DC off-board charging stations convert AC to DC via internal AC-DC modules to charge the vehicle traction battery. Therefore, the performance of the AC-DC module is a key factor that determines the performance of a DC charging station.
Market Power and Voltage Trends
DC charging stations are mainly used for high-power charging. Three-phase input DC chargers range from 11 kW up to and beyond 500 kW. With some vehicles removing the on-board charger, single-phase 220 V low-power DC wall-mounted units (for example 7 kW) have become more common. DC chargers have gone through multiple power upgrades, from 20 kW to 180 kW, 240 kW, 360 kW, 480 kW, 600 kW and above.
The vehicle charging voltage platform is also changing rapidly. Passenger cars have moved from around 300 V to beyond 600 V, and several OEMs already offer 800 V platforms. Charging current is also increasing: some 600 kW platforms are specified for up to 1000 V and 600 A or higher.

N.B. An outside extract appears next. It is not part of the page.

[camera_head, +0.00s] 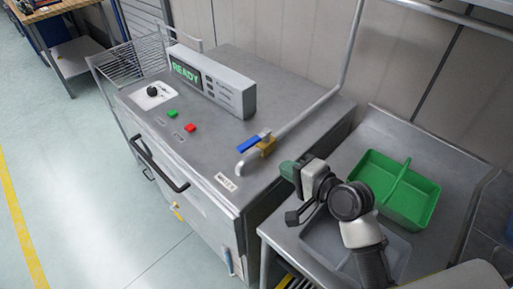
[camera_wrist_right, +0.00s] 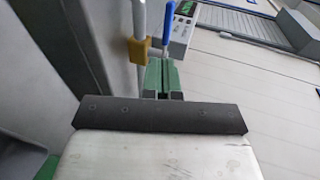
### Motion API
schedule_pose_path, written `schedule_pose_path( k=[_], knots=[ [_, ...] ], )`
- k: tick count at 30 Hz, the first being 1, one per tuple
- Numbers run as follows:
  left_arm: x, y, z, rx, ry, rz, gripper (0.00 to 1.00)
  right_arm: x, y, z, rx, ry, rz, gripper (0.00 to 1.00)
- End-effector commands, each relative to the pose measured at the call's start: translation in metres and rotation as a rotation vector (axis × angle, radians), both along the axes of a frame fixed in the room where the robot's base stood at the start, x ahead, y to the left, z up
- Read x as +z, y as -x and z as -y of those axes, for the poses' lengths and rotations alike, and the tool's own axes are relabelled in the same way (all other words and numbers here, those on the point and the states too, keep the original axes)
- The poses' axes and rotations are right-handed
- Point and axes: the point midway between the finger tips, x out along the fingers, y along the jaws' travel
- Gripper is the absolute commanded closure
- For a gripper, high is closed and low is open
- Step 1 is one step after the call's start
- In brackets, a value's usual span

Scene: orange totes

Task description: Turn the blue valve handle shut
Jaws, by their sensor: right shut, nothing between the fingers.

The output voltage and current of a DC charger are determined by the AC-DC module. Passenger vehicle voltage ranges used to be 200–450 V, and commercial vehicles 300–750 V; later universal ranges such as 200–750 V emerged. With auxiliary 12 V systems being standardized, module output ranges of 200–1000 V are becoming mainstream in the Chinese market.
1. Charging Module
The charging module performs rectification and filtering of the AC input, boost and regulation (control and conversion). The module power and count determine the charger output power. Core technologies include power electronics conversion circuits and topology innovation, the reliability of real-time embedded control algorithms, electrical system safety design, high-power thermal management structural design, and high power-density integration capability.
1.1 Working Principle
The charging module is the key component for DC charging. Although different modules may operate differently, the principles of AC/DC conversion and control are consistent.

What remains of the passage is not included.